Search the material for the word "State" and report each line where it turns up.

Recorded robot episodes
━━━
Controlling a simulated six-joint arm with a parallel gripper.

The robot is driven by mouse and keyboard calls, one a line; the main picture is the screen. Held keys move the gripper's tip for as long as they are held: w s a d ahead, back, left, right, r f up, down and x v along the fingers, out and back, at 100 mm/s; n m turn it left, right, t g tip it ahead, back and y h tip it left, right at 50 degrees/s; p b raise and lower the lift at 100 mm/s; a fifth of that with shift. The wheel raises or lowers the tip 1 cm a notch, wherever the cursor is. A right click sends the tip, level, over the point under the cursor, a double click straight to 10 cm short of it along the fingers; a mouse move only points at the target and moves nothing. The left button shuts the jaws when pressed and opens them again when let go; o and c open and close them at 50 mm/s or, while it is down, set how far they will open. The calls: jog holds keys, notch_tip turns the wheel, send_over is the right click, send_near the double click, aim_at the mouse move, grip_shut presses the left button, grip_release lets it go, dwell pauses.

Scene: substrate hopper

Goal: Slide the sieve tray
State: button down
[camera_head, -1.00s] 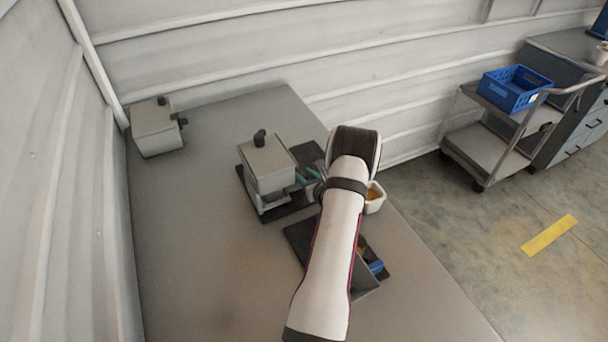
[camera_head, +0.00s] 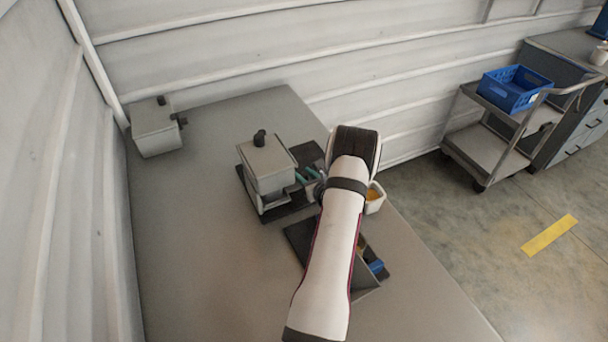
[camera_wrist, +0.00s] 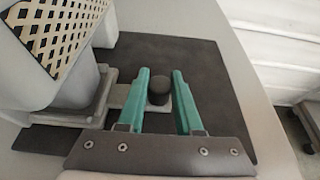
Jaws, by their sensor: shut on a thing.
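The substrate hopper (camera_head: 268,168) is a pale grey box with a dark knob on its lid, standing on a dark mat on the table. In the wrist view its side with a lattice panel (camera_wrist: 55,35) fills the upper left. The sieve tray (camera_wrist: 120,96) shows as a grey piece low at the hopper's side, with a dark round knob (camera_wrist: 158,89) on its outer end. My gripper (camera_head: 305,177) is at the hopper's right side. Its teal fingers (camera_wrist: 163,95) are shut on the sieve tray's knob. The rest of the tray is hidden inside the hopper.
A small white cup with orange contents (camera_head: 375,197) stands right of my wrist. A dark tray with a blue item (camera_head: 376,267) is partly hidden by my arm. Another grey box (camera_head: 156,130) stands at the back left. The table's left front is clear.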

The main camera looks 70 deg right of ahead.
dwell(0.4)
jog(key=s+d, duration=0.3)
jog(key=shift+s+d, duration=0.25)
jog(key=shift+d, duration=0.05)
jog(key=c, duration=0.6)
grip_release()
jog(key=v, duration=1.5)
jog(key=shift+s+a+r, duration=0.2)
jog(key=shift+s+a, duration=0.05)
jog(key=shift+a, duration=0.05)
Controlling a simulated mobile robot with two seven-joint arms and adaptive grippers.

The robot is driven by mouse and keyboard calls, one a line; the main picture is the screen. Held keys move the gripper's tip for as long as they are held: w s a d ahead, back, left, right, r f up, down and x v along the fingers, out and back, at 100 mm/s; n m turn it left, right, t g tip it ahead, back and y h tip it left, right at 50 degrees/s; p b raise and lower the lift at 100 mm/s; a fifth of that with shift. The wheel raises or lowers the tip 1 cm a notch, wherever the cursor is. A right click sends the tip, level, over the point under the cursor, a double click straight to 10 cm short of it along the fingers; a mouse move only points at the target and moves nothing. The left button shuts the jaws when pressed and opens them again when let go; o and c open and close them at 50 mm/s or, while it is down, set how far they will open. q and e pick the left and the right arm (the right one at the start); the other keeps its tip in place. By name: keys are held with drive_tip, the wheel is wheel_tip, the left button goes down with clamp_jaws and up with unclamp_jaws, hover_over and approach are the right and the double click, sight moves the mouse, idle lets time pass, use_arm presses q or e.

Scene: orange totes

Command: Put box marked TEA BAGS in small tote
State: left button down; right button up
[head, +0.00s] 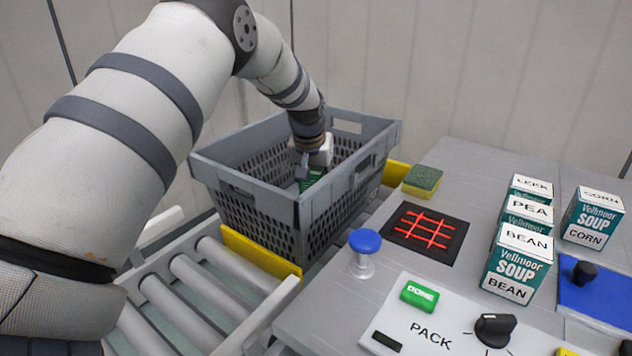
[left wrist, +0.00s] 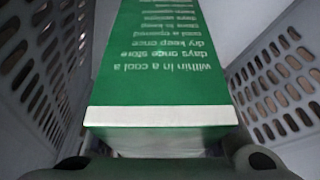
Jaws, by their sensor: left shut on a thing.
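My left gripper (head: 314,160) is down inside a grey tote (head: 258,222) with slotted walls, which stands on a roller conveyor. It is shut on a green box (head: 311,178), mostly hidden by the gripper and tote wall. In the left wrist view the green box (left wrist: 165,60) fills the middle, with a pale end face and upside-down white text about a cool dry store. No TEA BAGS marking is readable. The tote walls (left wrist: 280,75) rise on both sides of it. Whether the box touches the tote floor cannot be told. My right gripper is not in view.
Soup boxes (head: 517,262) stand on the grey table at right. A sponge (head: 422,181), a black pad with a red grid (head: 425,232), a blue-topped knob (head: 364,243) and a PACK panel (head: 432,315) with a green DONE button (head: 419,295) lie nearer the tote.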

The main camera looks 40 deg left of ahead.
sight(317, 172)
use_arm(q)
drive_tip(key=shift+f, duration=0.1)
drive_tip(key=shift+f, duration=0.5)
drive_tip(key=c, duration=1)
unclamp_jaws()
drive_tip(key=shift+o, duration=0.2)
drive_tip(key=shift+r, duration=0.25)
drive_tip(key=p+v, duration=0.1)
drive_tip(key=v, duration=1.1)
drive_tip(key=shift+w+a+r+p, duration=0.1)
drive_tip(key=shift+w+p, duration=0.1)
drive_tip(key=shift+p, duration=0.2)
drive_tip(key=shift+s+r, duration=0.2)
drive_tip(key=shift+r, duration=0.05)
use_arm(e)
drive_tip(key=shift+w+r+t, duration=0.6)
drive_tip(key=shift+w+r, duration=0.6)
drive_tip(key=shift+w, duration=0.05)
━━━
> _SOLUTION_
State: button down
State: left button down; right button up

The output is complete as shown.